[Start]
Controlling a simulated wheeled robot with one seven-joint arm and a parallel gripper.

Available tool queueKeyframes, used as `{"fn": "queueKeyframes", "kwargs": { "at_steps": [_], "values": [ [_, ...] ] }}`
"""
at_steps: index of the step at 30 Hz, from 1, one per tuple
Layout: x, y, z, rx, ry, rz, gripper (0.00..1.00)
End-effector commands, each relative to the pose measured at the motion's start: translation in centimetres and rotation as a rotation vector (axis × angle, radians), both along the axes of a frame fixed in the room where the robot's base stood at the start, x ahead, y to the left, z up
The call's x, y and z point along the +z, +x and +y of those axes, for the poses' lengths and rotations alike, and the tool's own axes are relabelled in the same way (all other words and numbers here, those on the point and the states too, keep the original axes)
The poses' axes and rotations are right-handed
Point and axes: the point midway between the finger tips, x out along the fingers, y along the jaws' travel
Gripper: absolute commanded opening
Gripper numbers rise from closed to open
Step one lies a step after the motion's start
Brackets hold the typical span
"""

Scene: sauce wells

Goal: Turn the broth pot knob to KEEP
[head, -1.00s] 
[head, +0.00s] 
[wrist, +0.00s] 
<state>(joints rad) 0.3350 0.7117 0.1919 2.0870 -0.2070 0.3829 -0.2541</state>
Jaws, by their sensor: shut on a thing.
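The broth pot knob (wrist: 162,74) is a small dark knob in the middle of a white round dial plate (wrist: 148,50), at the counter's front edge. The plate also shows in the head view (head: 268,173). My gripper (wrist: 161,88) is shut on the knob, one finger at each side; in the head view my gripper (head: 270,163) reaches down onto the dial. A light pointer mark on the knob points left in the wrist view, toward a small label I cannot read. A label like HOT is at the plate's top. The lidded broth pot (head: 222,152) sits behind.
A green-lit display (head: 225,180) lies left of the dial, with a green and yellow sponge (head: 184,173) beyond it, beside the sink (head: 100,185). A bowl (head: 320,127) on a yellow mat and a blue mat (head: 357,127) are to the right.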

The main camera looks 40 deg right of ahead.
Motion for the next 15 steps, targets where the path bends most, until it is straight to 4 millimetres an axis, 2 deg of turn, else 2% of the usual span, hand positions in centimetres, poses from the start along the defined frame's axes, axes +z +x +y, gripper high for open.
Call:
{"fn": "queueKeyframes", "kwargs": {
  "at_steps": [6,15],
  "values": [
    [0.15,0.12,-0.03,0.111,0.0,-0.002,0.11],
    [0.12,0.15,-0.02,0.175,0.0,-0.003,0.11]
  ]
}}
[End]
EXERCISE - Retype all of the data shown above, word for word.

TASK OUTPUT -
Controlling a simulated wheeled robot with one seven-joint arm and a parallel gripper.

Available tool queueKeyframes, used as `{"fn": "queueKeyframes", "kwargs": { "at_steps": [_], "values": [ [_, ...] ] }}`
"""
at_steps: index of the step at 30 Hz, from 1, one per tuple
Layout: x, y, z, rx, ry, rz, gripper (0.00..1.00)
End-effector commands, each relative to the pose measured at the motion's start: translation in centimetres and rotation as a rotation vector (axis × angle, radians), both along the axes of a frame fixed in the room where the robot's base stood at the start, x ahead, y to the left, z up
The call's x, y and z point along the +z, +x and +y of those axes, for the poses' lengths and rotations alike, and the tool's own axes are relabelled in the same way (all other words and numbers here, those on the point and the states too, keep the original axes)
The poses' axes and rotations are right-handed
Point and axes: the point midway between the finger tips, x out along the fingers, y along the jaws' travel
Gripper: absolute commanded opening
Gripper numbers rise from closed to open
Step one lies a step after the motion's start
Brackets hold the typical span
"""

Scene: sauce wells

Goal: Turn the broth pot knob to KEEP
[head, -1.00s] 
[head, +0.00s] 
[wrist, +0.00s] 
<state>(joints rad) 0.3350 0.7117 0.1919 2.0870 -0.2070 0.3829 -0.2541</state>
Jaws, by their sensor: shut on a thing.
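The broth pot knob (wrist: 162,74) is a small dark knob in the middle of a white round dial plate (wrist: 148,50), at the counter's front edge. The plate also shows in the head view (head: 268,173). My gripper (wrist: 161,88) is shut on the knob, one finger at each side; in the head view my gripper (head: 270,163) reaches down onto the dial. A light pointer mark on the knob points left in the wrist view, toward a small label I cannot read. A label like HOT is at the plate's top. The lidded broth pot (head: 222,152) sits behind.
A green-lit display (head: 225,180) lies left of the dial, with a green and yellow sponge (head: 184,173) beyond it, beside the sink (head: 100,185). A bowl (head: 320,127) on a yellow mat and a blue mat (head: 357,127) are to the right.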

The main camera looks 40 deg right of ahead.
Motion for the next 15 steps, targets where the path bends most, until it is straight to 4 millimetres an axis, 2 deg of turn, else 2% of the usual span, hand positions in centimetres, poses from the start along the defined frame's axes, axes +z +x +y, gripper high for open.
Call:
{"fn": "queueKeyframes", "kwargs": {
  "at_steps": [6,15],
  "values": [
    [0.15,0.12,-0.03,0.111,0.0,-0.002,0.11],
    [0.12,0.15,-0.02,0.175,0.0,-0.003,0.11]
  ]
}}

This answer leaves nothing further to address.